Mgr Yves Le Saux : "A Pâques, la vulnérabilité devient le lieu de la Joie"
Le mystère pascal, l'afflux d'adultes qui demandent le baptême, les rencontres autour des lettres pastorales, les pèlerinages du jubilé 2025 : Monseigneur Yves Le Saux, évêque d'Annecy, évoque l'actualité de l'Eglise et des catholiques de Haute-Savoie.
Mgr Yves Le Saux évêque d'Annecy ©SEDICOMComment permettre à nos contemporains de suivre le Christ ?
RCF : Ce samedi Saint, au cours de la Vigile pascale, 81 adultes seront baptisés dans le diocèse d'Annecy. Un nombre qui augmente en Haute-Savoie comme en France. Dans toutes vos lettres pastorales, depuis votre installation en Haute-Savoie, vous insistez sur les enjeux pour nos paroisses : le besoin d’accompagnateurs qui se mettent en route, l’accueil de toute la communauté... Est-ce que vous avez l’impression que ça bouge dans le bon sens ?

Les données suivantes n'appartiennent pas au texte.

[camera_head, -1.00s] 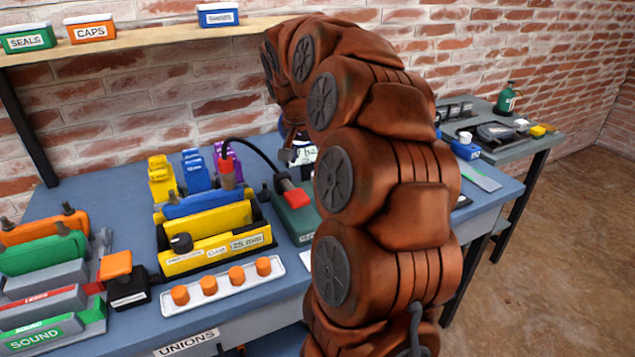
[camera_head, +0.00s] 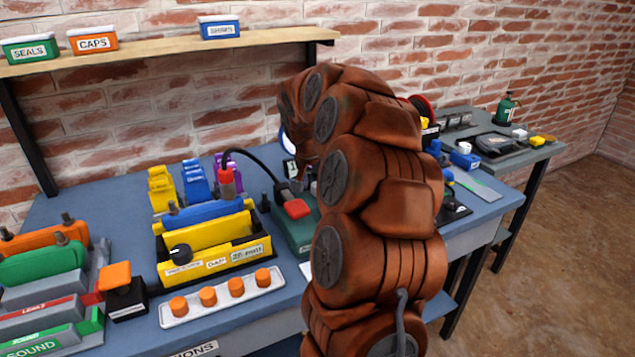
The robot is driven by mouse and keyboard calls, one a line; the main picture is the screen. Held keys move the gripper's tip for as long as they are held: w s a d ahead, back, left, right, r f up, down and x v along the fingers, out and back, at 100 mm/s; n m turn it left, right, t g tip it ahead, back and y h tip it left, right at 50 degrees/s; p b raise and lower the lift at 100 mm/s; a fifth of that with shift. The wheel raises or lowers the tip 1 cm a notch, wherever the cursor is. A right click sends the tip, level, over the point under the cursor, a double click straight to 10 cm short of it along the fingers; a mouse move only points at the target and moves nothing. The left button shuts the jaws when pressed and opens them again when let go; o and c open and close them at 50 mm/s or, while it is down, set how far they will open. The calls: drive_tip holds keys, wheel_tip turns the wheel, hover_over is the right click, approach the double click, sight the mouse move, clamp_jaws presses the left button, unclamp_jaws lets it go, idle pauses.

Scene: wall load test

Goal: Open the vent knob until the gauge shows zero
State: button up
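A black knob (camera_head: 180,252) with a white mark sits on the front of a yellow block (camera_head: 200,268) with white labels, in a dark tray on the blue bench. I cannot tell if it is the vent knob. A pale round face with a blue edge (camera_head: 287,141) shows partly behind my arm; it may be a gauge, but no needle or reading can be made out. A green box (camera_head: 298,232) with a red lever (camera_head: 297,208) stands right of the yellow block, a black hose arching over to it. My arm covers the bench centre-right and hides my gripper.
A white strip with orange caps (camera_head: 222,297) lies in front of the yellow block. Coloured blocks (camera_head: 45,262) crowd the left. A wooden shelf (camera_head: 180,46) with labelled boxes hangs above. A grey side bench (camera_head: 530,150) with a green bottle (camera_head: 507,106) stands right, with open floor before it.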

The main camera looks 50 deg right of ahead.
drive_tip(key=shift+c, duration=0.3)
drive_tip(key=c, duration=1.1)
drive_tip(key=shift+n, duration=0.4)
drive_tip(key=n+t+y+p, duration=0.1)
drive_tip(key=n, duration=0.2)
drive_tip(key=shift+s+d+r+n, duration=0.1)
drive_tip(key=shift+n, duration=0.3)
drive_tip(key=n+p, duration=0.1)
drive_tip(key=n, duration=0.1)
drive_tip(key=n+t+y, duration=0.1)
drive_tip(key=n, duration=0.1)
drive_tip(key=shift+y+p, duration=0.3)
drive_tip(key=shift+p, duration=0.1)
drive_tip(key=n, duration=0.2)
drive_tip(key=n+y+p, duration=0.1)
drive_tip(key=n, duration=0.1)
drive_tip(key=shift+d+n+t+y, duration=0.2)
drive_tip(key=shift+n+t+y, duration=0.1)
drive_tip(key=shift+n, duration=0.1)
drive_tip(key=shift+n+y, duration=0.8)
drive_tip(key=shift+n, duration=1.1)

Mgr Yves Le Saux : Oui et j'espère que ce n'est pas qu'une impression ! Je vois bien que beaucoup de choses se font. Mais cela reste le vrai défi qui nous est posé par la providence. Nous sortons d'une période où un grand vide s'est installé. Et dans le désert, l'Homme cherche des oasis. Et je crois que l'Homme ne peut pas vivre sans la transcendance. Il faut nous préparer à ce que ce nombre de catéchumènes continue à être élevé. Nous verrons aussi venir des personnes avec ou sans culture chrétienne, en quêtes de références, au minimum. Cela nous oblige à penser autrement ! Ce n'est pas aux gens de s'adapter à nos affaires. C'est à nous de comprendre quel est leur besoin, comment on y répond, comment on évangélise, comment on catéchise. Et le but n'est pas que de préparer aux sacrements. C'est de leur permettre de suivre le Christ, maintenant et pour le reste de leur existence. L'un des enjeux, pour cela, c'est notre capacité d'intégrer à la vie fraternelle ces nouveaux frères et sœurs.
Nous devons nous convertir à une pastorale de l'accompagnement
RCF : Après une tournée des paroisses l’an dernier, vous échangez cette année avec le monde de la santé, avec les fraternités missionnaires, avec les entrepreneurs, avec des agriculteurs : quel est le sens de ces démarches ?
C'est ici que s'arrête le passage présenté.